When you pass age 30 and enter the era of inescapable adulthood, you also start to appreciate the limits of time. Daily hours are precious. Most people have finished school at this point and now have bills to pay, jobs to work, and families to feed. You no longer have the luxury of wasting away hours on insignificant people or activities. If you want to achieve your goals or realize your dreams, the time is now. What do you think about at age 60? The time you spent trying to maintain a friendship that was destined to die, or the moments you spent with a significant other, your family, the friends you cherish, or the activities you enjoy?
Not all friendships are bound to last, and that should be OK. The person you were in college is probably not the same person you are now in your thirties. People change along with the times. We’re all influenced by our life experiences and the joys and tragedies that inevitably find us. So if you no longer want to make consistent time for your college drinking buddy, or the person you played a sport with in high school, you should not feel guilty.
Although nobody should say that goodbyes are easy. This is particularly true when you think a relationship is healthy and reciprocal. Even when you notice signs of trouble, you’re confident that the friendship is salvageable. Most of us are inclined to think this way when friends have been with us for years, even decades. You may think you’re too committed to turn back now. You have invested too much in this person to walk away. After age 30, however, you may feel like walking away is the only option for a number of reasons.

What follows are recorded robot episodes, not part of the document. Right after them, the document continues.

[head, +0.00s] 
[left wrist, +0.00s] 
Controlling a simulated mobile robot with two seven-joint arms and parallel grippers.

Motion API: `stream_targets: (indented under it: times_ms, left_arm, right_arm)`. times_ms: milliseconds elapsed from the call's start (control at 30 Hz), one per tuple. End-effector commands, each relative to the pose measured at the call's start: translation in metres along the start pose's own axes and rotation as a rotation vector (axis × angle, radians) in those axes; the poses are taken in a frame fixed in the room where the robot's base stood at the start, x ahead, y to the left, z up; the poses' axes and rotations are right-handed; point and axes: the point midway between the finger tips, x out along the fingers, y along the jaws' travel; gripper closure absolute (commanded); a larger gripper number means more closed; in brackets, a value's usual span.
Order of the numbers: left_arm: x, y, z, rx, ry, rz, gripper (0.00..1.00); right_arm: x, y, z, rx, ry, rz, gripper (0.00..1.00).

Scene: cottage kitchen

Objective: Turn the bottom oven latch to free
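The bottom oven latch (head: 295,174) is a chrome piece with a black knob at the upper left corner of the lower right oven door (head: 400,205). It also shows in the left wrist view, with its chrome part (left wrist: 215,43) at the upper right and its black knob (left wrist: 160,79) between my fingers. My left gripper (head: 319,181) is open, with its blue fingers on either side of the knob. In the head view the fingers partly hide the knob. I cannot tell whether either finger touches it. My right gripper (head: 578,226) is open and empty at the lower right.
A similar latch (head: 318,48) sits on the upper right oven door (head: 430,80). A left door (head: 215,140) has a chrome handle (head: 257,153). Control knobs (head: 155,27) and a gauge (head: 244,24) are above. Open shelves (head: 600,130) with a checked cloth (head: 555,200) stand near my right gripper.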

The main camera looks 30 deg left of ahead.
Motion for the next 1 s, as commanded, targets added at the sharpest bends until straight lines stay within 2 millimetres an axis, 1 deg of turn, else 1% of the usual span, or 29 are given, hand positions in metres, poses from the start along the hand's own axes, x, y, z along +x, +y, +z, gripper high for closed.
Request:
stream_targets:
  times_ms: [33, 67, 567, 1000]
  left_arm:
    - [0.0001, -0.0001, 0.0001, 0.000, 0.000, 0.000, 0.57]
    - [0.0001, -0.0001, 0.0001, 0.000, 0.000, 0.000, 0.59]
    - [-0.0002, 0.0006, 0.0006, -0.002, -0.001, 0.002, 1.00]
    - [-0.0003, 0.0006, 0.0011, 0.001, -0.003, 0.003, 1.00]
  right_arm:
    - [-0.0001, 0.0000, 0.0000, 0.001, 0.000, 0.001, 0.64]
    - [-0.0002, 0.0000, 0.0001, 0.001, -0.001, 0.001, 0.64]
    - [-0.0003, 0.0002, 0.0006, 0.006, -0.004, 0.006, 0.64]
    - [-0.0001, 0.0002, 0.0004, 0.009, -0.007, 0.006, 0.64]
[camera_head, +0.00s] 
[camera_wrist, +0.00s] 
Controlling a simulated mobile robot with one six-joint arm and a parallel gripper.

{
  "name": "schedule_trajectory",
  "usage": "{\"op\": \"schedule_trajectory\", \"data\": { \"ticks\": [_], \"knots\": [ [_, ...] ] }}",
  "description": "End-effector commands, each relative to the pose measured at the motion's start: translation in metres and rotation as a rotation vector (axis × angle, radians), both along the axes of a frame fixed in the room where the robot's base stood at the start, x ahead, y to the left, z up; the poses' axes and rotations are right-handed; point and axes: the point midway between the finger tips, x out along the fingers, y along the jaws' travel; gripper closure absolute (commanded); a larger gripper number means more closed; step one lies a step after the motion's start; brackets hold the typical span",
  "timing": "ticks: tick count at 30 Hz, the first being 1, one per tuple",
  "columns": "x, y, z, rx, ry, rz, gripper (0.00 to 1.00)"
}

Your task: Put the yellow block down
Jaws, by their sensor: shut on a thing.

- Different Stages in Life. Once you graduate from college and maybe even graduate school, real life begins. Previously, your only responsibility was to go to class, do the required work, and pass. You may have worked during school and had other responsibilities, but the fortunate simply had to arrive prepared and on time. During this time it was easy to relate to your peers — your lives in school were essentially the same. When you entered the real world, however, paths diverged. You made career decisions. Maybe you had a great internship that led to a fantastic first job. A few years down the line you received the promotion you’d been working hard to earn. What happened to your friends from school? Some may have experienced success, and a few may be arguably more successful than you (it’s all relative, of course!), but suddenly you realize that you cannot relate to each other as easily or as much anymore, even if you’re in similar industries. Jealousy and envy inevitably ensue as people benchmark themselves against each other. Most of these comparisons may remain unspoken, but it’s only natural for former peers to measure themselves against perceived competition. This behavior strains relationships. Some bear the weight of the pressure and spite, while others eventually realize the benefits of leaving those behind who allow different life circumstances to get in the way of their friendships.
- Selfish Tendencies Become Apparent. With a multitude of responsibilities after age 30, especially for those with families and children, it is impossible to cultivate friendships with everyone you called a “friend” in your past. There are not enough hours in the day. For those people you want to keep as friends, you need to make effort. If a relationship is not reciprocal, and one person does not pull their weight in maintaining the friendship, it is not worth the time. This behavior becomes readily apparent once you’ve been out of school for a few years — certain people are really good about calling, texting, or making an effort to see you. Others seem to have forgotten that you even exist. Or worse, they only contact you when they need something or you have something to offer. Friendships of utility that only run in one direction are an unfortunate occurrence after age 30.
- Stuck in the Past. We all have the one friend who thinks he/she is still 22. Whether it’s constantly reminiscing about the “glory days”, returning to old haunts with concerning frequency, or day-drinking away a Sunday for the “big game”, some people never grow up. Spending time with these friends has its time and place, but it gets old quickly. The best friendships adapt to the present and the future, while respecting and learning from the past. The relationships that are dependent on a point in time are not worth the effort.
- Social Media Facades. With some of your friends, any issues or problems in your friendship have more to do with them personally. In the contemporary social media age, so many people put up a facade on social media, carefully curating their profiles so it looks like they enjoy lives devoid of trouble — the cutest babies, best vacations, greatest weddings ever, etc. We are all guilty of this to some extent, but there are always a few friends who take it to narcissistic extremes. They might post pictures of places they haven’t visited for years, delete other pictures that did not receive enough likes, closely monitor who unfollows or deletes them as friends on social media apps, or constantly ask others to take photos of just them for “the gram.” This behavior is endemic with recent generations, but a few shining stars really take the cake. It is almost impossible to be close to anyone with this superficial mindset.
In the end, people will move in and out of your life. Those that stay are the friends who value you as a person and who are willing to put in the effort it takes to make a friendship thrive. Those are the people you must fight to keep at any age, and especially from age 30 and beyond.